Print, exactly as they stand, the lines from the start of the listing to the line containing "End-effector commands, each", inclusive.

------------------------

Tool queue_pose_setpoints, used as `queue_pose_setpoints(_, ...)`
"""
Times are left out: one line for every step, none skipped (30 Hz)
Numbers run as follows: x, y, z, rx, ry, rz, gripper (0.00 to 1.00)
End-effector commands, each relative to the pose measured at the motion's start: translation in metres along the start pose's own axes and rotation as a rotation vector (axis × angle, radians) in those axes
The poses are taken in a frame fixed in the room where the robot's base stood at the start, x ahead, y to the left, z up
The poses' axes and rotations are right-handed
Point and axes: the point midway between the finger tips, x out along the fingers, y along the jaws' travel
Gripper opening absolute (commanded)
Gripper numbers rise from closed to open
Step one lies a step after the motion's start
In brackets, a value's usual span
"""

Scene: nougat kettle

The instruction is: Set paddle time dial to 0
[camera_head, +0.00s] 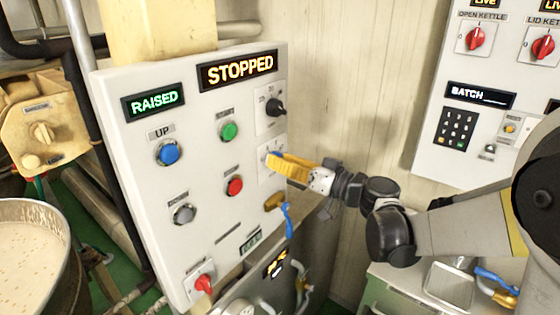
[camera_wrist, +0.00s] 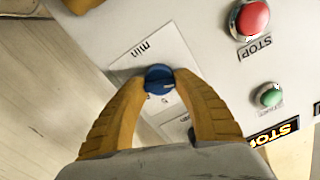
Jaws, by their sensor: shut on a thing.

------------------------

EXERCISE RESULT:
Tool queue_pose_setpoints, used as `queue_pose_setpoints(_, ...)`
"""
Times are left out: one line for every step, none skipped (30 Hz)
Numbers run as follows: x, y, z, rx, ry, rz, gripper (0.00 to 1.00)
End-effector commands, each relative to the pose measured at the motion's start: translation in metres along the start pose's own axes and rotation as a rotation vector (axis × angle, radians) in those axes

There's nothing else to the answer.